Re: severity changes post-release



On Sun, 2002-06-09 at 00:36, Malcolm Tredinnick wrote:
> On Fri, Jun 07, 2002 at 09:08:49AM -0400, Luis Villa wrote:
> > Something I've been thinking about for a while... after release, I'd
> > like to rename 'critical' to 'crasher' and 'trivial' to 'cosmetic' to
> > make it slightly more clear to first time users (esp. via bug-buddy)
> > where to place those kinds of bugs. 
> 
> 'trivial' -> 'cosmetic' sounds fine, but I'm not sure about the first
> one.
> 
> I guess this whole mail comes down to the fact that we need to collect
> examples of what types of bugs are what. I guess all your GNOME 2
> tracking experience makes you the best one to generate the initial ideas
> there, Luis, since although, for example, I could make up some stuff, I
> only look at bugs in a limited number of categories and my ideas are
> possibly out of touch with others' versions of reality.

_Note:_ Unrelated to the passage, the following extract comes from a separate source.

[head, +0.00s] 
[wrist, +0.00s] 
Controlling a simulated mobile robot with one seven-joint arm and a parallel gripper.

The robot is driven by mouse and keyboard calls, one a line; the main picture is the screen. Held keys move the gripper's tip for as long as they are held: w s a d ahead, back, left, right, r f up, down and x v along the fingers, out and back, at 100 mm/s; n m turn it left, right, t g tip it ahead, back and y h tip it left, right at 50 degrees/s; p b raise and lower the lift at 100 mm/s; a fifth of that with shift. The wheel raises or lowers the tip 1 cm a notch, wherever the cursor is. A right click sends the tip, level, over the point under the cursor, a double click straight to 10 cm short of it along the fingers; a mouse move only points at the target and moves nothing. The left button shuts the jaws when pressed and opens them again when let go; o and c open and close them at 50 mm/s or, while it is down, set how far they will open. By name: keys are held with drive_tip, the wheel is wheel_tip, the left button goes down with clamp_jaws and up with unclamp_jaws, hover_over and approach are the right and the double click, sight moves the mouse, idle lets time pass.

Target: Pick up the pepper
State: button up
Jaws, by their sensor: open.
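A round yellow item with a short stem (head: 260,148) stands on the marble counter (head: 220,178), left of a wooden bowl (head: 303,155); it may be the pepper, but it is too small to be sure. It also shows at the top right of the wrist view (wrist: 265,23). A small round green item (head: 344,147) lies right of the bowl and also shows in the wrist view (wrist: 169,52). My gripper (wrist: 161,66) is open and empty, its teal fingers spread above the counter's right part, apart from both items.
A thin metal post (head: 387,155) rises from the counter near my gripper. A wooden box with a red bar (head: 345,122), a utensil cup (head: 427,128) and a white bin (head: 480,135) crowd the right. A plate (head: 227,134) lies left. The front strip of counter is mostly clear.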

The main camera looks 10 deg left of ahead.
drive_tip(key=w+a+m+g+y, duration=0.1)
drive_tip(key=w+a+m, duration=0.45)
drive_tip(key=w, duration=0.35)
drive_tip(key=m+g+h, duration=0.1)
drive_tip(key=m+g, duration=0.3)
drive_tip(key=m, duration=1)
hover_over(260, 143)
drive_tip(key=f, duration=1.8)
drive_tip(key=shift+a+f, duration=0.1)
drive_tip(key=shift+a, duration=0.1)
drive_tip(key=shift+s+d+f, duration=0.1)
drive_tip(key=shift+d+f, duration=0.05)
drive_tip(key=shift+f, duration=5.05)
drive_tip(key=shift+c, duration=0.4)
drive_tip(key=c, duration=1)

Well, there are already definitions of types of bugs listed at 

http://bugzilla.gnome.org/bug_status.html#severity

Given that those definitions have worked pretty well, I'd like to make
the tags given to them map more cleanly, which is what the
critical->crasher switch is about. I've seen that users are reluctant to
mark crashers (or anything) as critical; changing that to 'crasher'
makes it easier for them to get the categorization right on the first
count. 

> > Less concretely: I'd also definitely like to make 'blocker' more clear
> > (since it implies things that just aren't true) but I'm not quite sure
>    ^^^^^^^^^^^^^^^^^^^^^^^^^^^^^^^^^^^^^^^^^^^^^
>    Can you clarify this a bit? For example...?

The important example is that 'blocker' implies it blocks a release. And
it doesn't/shouldn't. Immediate/Urgent should. 

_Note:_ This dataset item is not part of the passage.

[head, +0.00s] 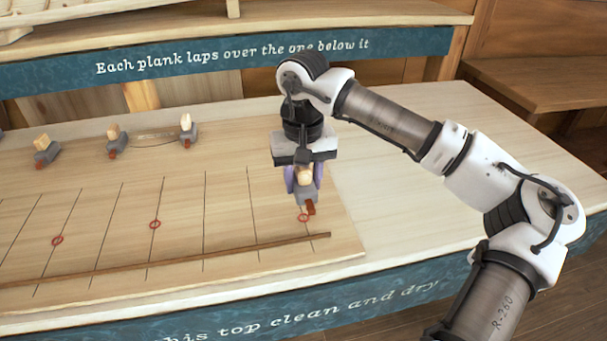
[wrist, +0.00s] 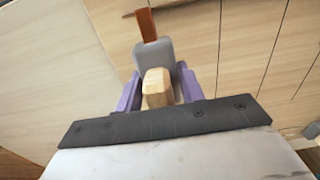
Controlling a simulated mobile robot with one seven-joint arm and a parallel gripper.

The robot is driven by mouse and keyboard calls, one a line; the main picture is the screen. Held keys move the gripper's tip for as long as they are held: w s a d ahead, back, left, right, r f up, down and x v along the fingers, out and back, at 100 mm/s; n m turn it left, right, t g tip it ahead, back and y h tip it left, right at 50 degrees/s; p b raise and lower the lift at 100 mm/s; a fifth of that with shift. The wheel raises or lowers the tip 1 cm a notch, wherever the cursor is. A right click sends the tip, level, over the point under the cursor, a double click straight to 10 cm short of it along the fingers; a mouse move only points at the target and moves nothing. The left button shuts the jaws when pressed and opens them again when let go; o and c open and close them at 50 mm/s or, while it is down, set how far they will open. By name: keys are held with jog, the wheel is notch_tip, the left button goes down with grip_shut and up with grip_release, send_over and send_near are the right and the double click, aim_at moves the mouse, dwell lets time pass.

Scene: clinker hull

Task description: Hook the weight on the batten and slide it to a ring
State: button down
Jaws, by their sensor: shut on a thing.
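My gripper (head: 304,180) has purple fingers and is shut on a grey weight (head: 306,196) with a pale wooden knob and a red-brown hook. In the wrist view the weight (wrist: 154,58) sits between the fingers, its hook pointing away from my gripper. The weight is over the right part of the board, close to the rightmost red ring (head: 304,218). I cannot tell whether it touches the board. The brown batten (head: 200,260) runs along the board's front, nearer the viewer than the weight. Two more red rings (head: 155,224) (head: 57,240) lie to the left.
Three similar weights (head: 47,150) (head: 115,143) (head: 188,133) stand at the back left of the board, with part of another at the left edge. Dark lines cross the board. The pale tabletop (head: 420,200) right of the board is clear.

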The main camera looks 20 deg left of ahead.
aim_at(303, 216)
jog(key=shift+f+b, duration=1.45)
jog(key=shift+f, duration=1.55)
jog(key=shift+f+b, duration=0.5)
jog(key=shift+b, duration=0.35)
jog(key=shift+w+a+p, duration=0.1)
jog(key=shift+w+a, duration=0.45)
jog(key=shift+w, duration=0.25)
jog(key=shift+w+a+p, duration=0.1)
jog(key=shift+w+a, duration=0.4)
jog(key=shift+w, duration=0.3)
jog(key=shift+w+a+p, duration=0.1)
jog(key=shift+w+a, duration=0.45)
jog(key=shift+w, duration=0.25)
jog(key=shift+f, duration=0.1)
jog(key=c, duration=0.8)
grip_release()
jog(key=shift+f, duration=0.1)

> I would like clearer titles (or clearer descriptions of what the
> categories mean). I think your "blocker" example leaves out a case,
> though. Surely one bug "blocks" another if it's just a normal bug (not a
> build problem or a security problem) that has to be fixed before the
> second one can be fixed. 

That's what bug dependencies are for. The original definition of blocker
was intended to imply that it blocked release, not that it blocked other
bugs. 

> Using blockers and "depends upon" lists in this fashion helps to order
> the process, so I think it would be a shame to narrow blocker to not
> include that. 

Blocker has never included that.

> Surely, a blocker is just that .. it essentially blocks
> the release for whatever reason and major non-security bugs can do that.

That's what we've been using urgent/immediate for, not blocker, and I
believe that that is a more correct procedure. That is why we have
distinct priority and severity fields; removing 'blocker' makes the
distinction between the two much more clear.